▸ **GIVEN TASK**: Look below for the line containing "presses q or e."; from there through the line containing "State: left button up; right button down", both lines included, please set down each line exactly and nothing else.

▸ **DATASET RECORDS**:

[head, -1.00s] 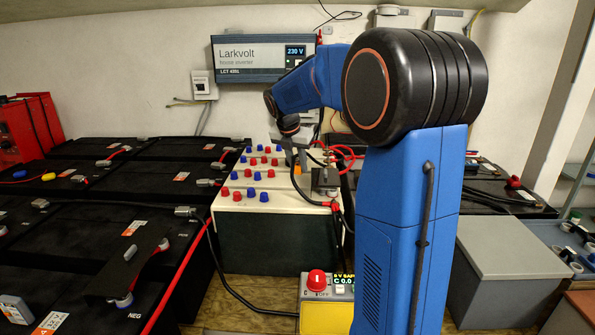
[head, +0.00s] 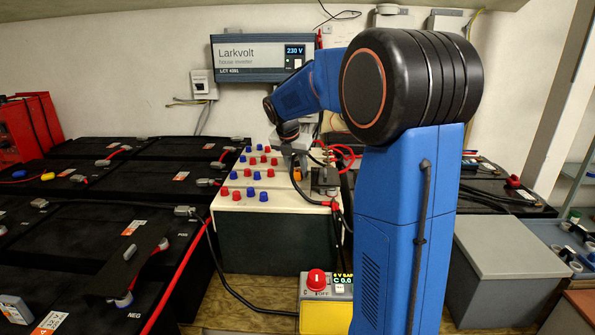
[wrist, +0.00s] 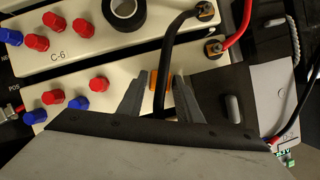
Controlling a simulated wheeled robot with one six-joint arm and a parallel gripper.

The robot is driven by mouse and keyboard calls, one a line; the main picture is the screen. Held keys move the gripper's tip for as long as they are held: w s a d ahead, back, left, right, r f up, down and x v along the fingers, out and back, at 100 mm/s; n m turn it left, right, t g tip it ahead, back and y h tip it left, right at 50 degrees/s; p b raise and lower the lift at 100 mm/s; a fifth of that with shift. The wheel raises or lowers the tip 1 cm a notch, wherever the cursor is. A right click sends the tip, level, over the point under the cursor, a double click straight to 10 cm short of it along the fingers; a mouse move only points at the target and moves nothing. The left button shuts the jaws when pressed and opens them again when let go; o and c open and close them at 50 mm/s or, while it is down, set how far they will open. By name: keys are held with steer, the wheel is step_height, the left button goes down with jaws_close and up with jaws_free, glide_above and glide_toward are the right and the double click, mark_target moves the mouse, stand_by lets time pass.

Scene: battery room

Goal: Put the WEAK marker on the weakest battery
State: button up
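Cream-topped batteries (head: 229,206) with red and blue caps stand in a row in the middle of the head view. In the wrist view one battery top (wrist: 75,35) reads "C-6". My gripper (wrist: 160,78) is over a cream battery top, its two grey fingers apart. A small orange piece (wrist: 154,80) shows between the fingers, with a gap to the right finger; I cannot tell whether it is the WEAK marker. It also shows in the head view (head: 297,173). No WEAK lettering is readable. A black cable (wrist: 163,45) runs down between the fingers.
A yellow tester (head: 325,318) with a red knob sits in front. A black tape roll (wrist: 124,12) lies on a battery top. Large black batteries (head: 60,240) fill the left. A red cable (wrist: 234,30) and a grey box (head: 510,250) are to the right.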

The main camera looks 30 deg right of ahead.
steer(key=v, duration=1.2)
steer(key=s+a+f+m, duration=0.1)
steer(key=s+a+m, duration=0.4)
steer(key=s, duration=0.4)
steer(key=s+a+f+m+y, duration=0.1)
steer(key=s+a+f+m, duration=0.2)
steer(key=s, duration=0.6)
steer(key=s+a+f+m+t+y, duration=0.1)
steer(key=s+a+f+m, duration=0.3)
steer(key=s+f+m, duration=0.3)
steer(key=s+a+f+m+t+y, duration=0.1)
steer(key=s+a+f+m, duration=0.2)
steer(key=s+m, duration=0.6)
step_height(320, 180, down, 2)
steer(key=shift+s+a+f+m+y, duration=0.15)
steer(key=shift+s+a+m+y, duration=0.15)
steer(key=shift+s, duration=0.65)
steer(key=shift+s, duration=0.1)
==
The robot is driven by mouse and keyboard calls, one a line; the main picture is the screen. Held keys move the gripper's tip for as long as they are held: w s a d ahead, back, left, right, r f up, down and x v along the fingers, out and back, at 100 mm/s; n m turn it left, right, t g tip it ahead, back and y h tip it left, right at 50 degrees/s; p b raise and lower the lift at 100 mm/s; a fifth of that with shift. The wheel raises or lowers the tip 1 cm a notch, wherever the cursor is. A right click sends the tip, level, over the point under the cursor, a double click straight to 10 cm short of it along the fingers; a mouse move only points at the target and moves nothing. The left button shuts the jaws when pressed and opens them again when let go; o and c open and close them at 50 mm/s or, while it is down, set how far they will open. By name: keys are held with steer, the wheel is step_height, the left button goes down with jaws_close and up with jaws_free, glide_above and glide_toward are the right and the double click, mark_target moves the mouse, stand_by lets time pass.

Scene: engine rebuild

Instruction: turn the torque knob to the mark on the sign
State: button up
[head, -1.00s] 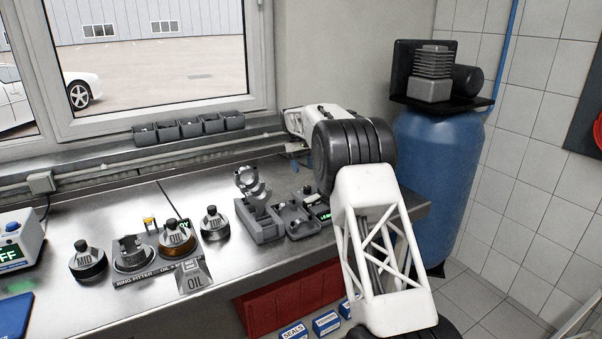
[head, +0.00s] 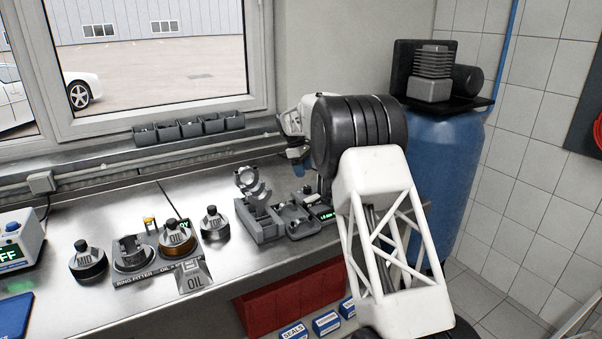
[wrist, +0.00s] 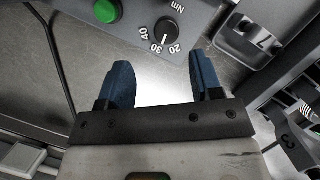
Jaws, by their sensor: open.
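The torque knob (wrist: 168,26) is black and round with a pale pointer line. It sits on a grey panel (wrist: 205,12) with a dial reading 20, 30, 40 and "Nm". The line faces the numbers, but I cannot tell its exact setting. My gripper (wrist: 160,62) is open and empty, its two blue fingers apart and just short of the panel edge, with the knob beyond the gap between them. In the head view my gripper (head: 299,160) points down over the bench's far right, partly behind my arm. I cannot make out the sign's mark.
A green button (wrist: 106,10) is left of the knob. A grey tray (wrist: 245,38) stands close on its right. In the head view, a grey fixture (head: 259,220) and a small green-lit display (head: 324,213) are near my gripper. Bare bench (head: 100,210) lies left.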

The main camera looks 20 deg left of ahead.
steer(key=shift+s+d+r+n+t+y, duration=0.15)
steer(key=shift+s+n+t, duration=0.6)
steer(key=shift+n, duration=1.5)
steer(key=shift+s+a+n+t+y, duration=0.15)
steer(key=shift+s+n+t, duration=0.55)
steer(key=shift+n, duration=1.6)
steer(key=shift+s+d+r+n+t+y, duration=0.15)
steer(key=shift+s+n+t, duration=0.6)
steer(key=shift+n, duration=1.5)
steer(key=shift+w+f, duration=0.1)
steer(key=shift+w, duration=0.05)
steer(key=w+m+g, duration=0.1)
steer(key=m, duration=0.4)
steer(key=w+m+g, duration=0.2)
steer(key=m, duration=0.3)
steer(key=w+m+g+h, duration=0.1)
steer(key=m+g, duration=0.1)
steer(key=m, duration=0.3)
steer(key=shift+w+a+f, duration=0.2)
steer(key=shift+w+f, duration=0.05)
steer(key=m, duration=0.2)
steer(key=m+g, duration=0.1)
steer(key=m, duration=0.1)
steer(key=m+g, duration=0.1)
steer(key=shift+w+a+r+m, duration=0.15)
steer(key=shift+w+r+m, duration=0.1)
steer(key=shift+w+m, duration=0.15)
...
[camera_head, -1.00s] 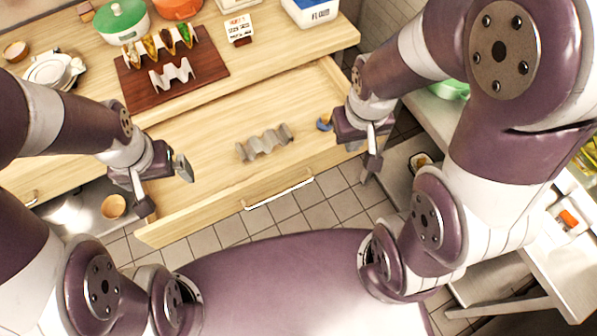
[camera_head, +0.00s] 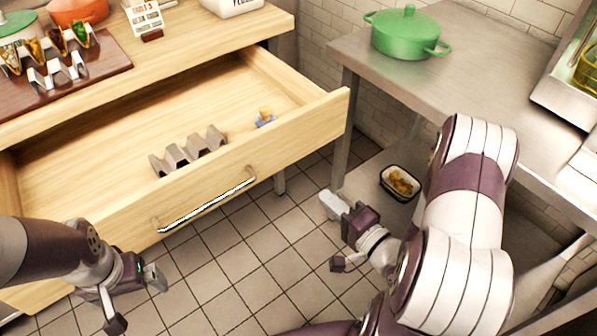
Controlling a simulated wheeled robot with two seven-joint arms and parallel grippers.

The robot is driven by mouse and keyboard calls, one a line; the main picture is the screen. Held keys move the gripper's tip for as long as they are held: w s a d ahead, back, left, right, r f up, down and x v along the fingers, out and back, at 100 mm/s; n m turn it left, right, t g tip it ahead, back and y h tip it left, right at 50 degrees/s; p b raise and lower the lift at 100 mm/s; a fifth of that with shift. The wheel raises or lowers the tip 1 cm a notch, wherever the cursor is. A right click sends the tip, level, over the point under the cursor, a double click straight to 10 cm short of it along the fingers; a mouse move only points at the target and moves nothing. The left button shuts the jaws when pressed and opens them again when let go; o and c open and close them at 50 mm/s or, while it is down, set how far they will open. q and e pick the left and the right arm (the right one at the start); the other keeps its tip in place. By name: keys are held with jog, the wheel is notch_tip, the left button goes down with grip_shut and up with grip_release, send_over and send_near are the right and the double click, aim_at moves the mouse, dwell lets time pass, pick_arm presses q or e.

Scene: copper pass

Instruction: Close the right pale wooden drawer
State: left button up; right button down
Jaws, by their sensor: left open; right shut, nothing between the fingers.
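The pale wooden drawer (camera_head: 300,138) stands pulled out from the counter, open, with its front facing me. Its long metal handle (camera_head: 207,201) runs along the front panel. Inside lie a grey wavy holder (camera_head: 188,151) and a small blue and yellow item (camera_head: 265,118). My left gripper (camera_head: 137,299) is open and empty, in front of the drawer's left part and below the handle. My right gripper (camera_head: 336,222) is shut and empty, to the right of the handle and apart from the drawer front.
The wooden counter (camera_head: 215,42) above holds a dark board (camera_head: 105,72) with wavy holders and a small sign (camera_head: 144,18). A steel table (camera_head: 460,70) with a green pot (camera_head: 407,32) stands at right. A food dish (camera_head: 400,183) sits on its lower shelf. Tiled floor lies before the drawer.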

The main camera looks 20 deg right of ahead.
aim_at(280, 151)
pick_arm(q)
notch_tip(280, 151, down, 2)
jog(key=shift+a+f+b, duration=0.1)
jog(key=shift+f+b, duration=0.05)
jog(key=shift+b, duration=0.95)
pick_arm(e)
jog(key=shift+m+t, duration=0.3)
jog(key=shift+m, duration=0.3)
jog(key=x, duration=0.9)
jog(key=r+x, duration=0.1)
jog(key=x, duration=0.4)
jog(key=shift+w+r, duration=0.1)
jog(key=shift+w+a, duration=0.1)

▸ **RESPONSE TO THIS TASK**:
The robot is driven by mouse and keyboard calls, one a line; the main picture is the screen. Held keys move the gripper's tip for as long as they are held: w s a d ahead, back, left, right, r f up, down and x v along the fingers, out and back, at 100 mm/s; n m turn it left, right, t g tip it ahead, back and y h tip it left, right at 50 degrees/s; p b raise and lower the lift at 100 mm/s; a fifth of that with shift. The wheel raises or lowers the tip 1 cm a notch, wherever the cursor is. A right click sends the tip, level, over the point under the cursor, a double click straight to 10 cm short of it along the fingers; a mouse move only points at the target and moves nothing. The left button shuts the jaws when pressed and opens them again when let go; o and c open and close them at 50 mm/s or, while it is down, set how far they will open. q and e pick the left and the right arm (the right one at the start); the other keeps its tip in place. By name: keys are held with jog, the wheel is notch_tip, the left button goes down with grip_shut and up with grip_release, send_over and send_near are the right and the double click, aim_at moves the mouse, dwell lets time pass, pick_arm presses q or e.

Scene: copper pass

Instruction: Close the right pale wooden drawer
State: left button up; right button down

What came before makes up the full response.